When the personnel unit moved into the new Admin Block, they left their former office space along Ifite axis. Fine and Applied Arts department moved into the building along with Music and Theatre Arts department. Fine and Applied Arts was on the ground floor while Music and Theatre Arts had middle and third floors, respectively. Fine and Applied Arts department expanded a bit. The Annexed building, the faculty of Art extension was otherwise called “The Bermuda”, because it was located way off the campus walls.
Prior to 2004 NUC accreditation, under Professor Ilochi Okafor, SAN as the vice chancellor, An old warehouse was procured along Ifite road for Fine and Applied Arts, Music and Theatre Arts Departments. It was Engineering Faculty that made use of it formerly.

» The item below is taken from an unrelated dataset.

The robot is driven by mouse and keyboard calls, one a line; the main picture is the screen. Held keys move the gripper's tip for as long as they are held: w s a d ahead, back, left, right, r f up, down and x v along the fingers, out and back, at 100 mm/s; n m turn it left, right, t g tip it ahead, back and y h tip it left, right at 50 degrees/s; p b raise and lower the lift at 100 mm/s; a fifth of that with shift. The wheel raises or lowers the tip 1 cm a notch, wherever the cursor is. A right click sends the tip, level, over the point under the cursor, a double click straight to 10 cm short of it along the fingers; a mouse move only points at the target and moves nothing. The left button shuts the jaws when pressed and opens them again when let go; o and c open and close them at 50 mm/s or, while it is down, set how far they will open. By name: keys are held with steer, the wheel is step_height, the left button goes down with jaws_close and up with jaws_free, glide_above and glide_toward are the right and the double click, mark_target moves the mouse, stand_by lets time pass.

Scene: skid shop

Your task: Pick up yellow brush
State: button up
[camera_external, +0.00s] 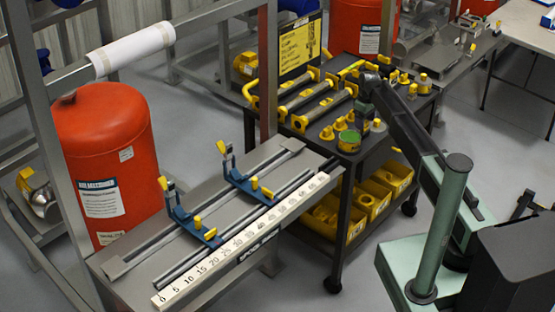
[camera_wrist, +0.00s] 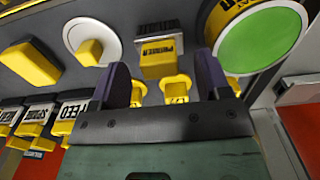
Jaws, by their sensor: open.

By 2006 under Professor Ilochi Okafor SAN as the vice chancellor, the management made a move to move all annexed departments into the permanent site. Then the sciences village was almost completed. All the departments in Unizik temporary site had been moved. Fine and Applied Arts Department was not an exception since they were located off campus. When the faculty of natural sciences moved to the science village, they vacated their office spaces, lecture halls, including the multipurpose building, all situated near the Bank Avenue. Immediately, faculty of Arts vacated the Group Captain Rufai D. Garba Square and settled in the former sciences building. Following this, the department, making up the faculty of Arts extension, including Fine Arts moved into the campus and settled Around Garba Square, near Social Sciences Faculty.
The 2007 Accreditation saw the department settled in the Faculty of Environmental Sciences. By 2012, under Professor Egboka’s Administration, the Department had secured the old General Studies unit building as for settlement. There the HOD’s office, General Admin office, Library and most of the lecturers offices were housed till date.